Hmm. The problem with this kind of thing is that it's in the nature of coincidences to be coincidental.

I agree that when a report's released last thing on a Friday afternoon before a bank holiday, that's normally a sign that someone wants to bury it, since you can control when a report's released and it doesn't much matter if comes out on the Tuesday following the bank holiday.

However, consider this scenario. Someone at the CPS finishes reviewing Mr Kahar's file on a Thursday afternoon. Nothing odd about that -- it's just that's the way it's worked out with CPS chap's and his colleagues' workload. They decide no action is to be taken.

What are they supposed to do? They can't really announce their prosecution decisions to the press before the people concerned have been notified. Mr Kahar's presumably anxious to know as soon as possible whether he's being prosecuted or not. Do they hold off telling him until Monday and let him and his family spend the weekend worrying unnecessarily, in case it looks bad for them if they don't hold off?

Or do they tell him on Friday and not issue a statement until Monday, which'll have everyone saying they only released the news because the news papers Mr Kahar and his supporters had, understandably, told he wasn't being prosecuted had been phoning up the CPS to ask about it?

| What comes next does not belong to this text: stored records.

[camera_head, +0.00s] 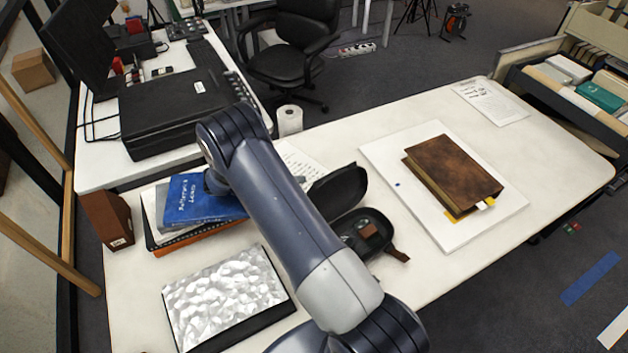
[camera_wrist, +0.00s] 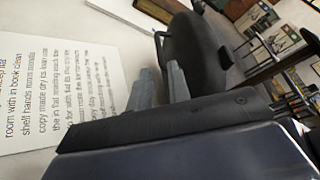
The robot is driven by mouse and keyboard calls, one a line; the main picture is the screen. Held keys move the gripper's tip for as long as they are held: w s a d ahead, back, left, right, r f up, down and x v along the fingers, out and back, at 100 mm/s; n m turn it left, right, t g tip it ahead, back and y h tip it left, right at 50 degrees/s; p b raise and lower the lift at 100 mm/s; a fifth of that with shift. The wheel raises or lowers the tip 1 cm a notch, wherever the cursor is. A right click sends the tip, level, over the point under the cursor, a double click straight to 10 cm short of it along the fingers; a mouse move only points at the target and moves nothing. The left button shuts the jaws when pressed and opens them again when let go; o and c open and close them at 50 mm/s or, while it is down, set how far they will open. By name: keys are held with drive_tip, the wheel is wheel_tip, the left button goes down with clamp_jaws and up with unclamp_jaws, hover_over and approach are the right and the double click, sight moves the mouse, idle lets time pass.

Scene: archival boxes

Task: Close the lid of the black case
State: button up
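The black case stands open on the white table. Its raised lid (camera_head: 340,188) leans back behind its base (camera_head: 368,238), which holds small items and is partly hidden by my arm. In the wrist view the dark rounded lid (camera_wrist: 193,52) is just beyond my gripper (camera_wrist: 160,78). The two grey fingers are a little apart, and the lid's near edge shows close to their tips. I cannot tell whether they touch it. In the head view my forearm hides most of the gripper; a small grey part shows left of the lid.
A brown book (camera_head: 452,172) lies on a white board (camera_head: 400,178) to the right. A blue book (camera_head: 192,200) tops a stack at left, near a silvery textured panel (camera_head: 225,297). A printed sheet (camera_wrist: 50,85) lies beside the gripper. A paper roll (camera_head: 289,120) stands behind.

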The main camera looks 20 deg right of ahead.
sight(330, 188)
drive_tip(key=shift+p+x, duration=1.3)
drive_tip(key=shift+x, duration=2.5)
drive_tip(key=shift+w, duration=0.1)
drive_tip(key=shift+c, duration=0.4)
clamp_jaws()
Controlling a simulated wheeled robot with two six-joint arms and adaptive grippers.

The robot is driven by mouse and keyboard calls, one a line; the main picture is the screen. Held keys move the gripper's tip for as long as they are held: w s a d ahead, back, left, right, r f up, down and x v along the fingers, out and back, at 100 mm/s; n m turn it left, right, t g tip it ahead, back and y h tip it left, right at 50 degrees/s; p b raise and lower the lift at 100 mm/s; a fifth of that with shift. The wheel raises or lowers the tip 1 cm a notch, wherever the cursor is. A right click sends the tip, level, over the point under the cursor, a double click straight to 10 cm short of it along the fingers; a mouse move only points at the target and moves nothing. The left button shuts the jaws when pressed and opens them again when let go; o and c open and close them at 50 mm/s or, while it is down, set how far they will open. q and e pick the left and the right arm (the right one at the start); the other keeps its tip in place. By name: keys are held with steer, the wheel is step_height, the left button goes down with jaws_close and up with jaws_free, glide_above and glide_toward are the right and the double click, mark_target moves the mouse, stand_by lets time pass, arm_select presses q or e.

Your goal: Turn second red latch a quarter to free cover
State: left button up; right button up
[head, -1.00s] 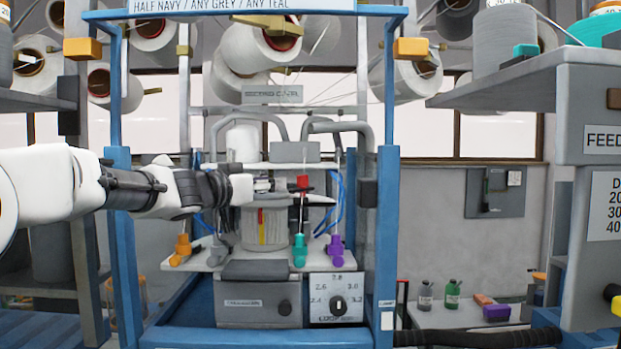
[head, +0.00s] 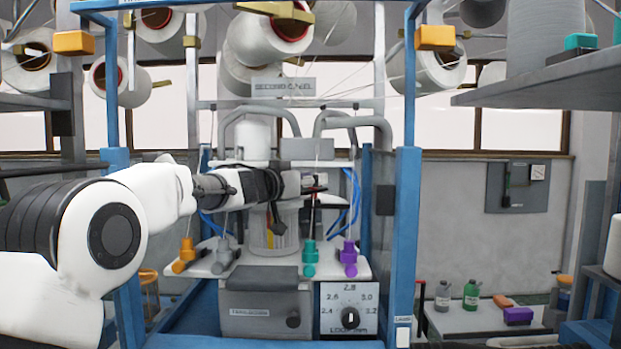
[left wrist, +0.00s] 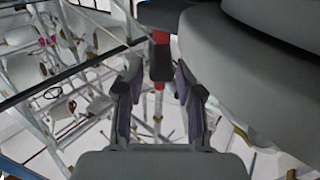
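My left gripper (head: 312,183) reaches in from the left, in front of the grey knitting machine, above the canister (head: 258,238) with a yellow and red stripe. In the left wrist view its two fingers (left wrist: 158,75) stand apart. A red latch (left wrist: 160,38) with a dark block shows between the fingertips, with gaps on both sides; I cannot tell whether a finger touches it. In the head view the latch is mostly hidden by the gripper. A large grey rounded body (left wrist: 245,75) lies close on the right in the wrist view; I cannot tell whether it is the cover. My right gripper is not in view.
Blue posts (head: 405,220) flank the machine. Orange, grey, teal (head: 309,255) and purple (head: 348,258) knobs stand along the white shelf below the gripper. A grey box and dial panel (head: 350,308) sit lower. Yarn cones hang above.

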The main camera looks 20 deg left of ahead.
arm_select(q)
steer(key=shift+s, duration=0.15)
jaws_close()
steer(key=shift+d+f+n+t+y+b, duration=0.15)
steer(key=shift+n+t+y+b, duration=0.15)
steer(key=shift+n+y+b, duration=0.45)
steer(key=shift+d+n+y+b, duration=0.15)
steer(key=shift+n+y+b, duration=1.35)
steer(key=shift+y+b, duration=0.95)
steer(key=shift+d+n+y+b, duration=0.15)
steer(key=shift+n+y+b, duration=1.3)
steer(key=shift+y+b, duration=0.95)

I'm not denying the possibility that news management has taken place here, but I'd certainly want more evidence than the simple fact of when the news was announced.

Anonymous said...

Come on, Garry! Noncehood is the new Communism. Rebekah Wade our Joe McCarthy.

There's no smoke without fire, and there's no innocence with 'not enough evidence'.

Unknown said...

It's as if the allegations were used as a way to discredit them for not being terrorists...

Garry said...

NS, it's a fair point (particularly relevant in light of my post on The Sharpener the other day). I guess I'm not convinced this was a coincidence because I was more than half expecting it to happen the way it did.

It is worth noting that the original release of these two men also happened on a Friday evening. Again, that's not proof of anything but it seems likely to me that this whole thing has been extensively media managed.